What the task requires
Extract the final stretch of the data: the line that contains "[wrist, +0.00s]" and every line after it, unaltered, and no other lines.

***

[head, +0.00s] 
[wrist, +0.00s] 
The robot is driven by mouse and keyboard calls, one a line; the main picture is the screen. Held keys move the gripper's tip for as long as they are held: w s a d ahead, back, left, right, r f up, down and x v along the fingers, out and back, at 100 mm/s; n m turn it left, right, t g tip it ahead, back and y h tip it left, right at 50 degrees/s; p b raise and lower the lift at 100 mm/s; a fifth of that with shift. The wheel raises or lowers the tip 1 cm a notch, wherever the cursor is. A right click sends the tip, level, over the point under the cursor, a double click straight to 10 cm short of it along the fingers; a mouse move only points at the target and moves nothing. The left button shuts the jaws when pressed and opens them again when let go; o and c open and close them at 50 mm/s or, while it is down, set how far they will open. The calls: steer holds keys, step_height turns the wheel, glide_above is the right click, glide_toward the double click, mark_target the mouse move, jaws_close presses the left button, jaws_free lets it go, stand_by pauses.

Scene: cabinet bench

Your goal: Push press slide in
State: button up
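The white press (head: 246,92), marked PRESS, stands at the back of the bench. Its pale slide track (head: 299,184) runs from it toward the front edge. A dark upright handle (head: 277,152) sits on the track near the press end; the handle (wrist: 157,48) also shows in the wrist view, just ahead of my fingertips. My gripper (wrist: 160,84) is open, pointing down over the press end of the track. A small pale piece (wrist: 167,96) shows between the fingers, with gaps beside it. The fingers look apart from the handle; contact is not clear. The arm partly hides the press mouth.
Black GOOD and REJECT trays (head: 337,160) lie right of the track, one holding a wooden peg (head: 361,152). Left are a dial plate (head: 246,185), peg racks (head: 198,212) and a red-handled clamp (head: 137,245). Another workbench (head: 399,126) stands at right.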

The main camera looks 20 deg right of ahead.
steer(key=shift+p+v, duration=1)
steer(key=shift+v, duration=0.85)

***

Result of this task
[wrist, +0.00s] 
The robot is driven by mouse and keyboard calls, one a line; the main picture is the screen. Held keys move the gripper's tip for as long as they are held: w s a d ahead, back, left, right, r f up, down and x v along the fingers, out and back, at 100 mm/s; n m turn it left, right, t g tip it ahead, back and y h tip it left, right at 50 degrees/s; p b raise and lower the lift at 100 mm/s; a fifth of that with shift. The wheel raises or lowers the tip 1 cm a notch, wherever the cursor is. A right click sends the tip, level, over the point under the cursor, a double click straight to 10 cm short of it along the fingers; a mouse move only points at the target and moves nothing. The left button shuts the jaws when pressed and opens them again when let go; o and c open and close them at 50 mm/s or, while it is down, set how far they will open. The calls: steer holds keys, step_height turns the wheel, glide_above is the right click, glide_toward the double click, mark_target the mouse move, jaws_close presses the left button, jaws_free lets it go, stand_by pauses.

Scene: cabinet bench

Your goal: Push press slide in
State: button up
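The white press (head: 246,92), marked PRESS, stands at the back of the bench. Its pale slide track (head: 299,184) runs from it toward the front edge. A dark upright handle (head: 277,152) sits on the track near the press end; the handle (wrist: 157,48) also shows in the wrist view, just ahead of my fingertips. My gripper (wrist: 160,84) is open, pointing down over the press end of the track. A small pale piece (wrist: 167,96) shows between the fingers, with gaps beside it. The fingers look apart from the handle; contact is not clear. The arm partly hides the press mouth.
Black GOOD and REJECT trays (head: 337,160) lie right of the track, one holding a wooden peg (head: 361,152). Left are a dial plate (head: 246,185), peg racks (head: 198,212) and a red-handled clamp (head: 137,245). Another workbench (head: 399,126) stands at right.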

The main camera looks 20 deg right of ahead.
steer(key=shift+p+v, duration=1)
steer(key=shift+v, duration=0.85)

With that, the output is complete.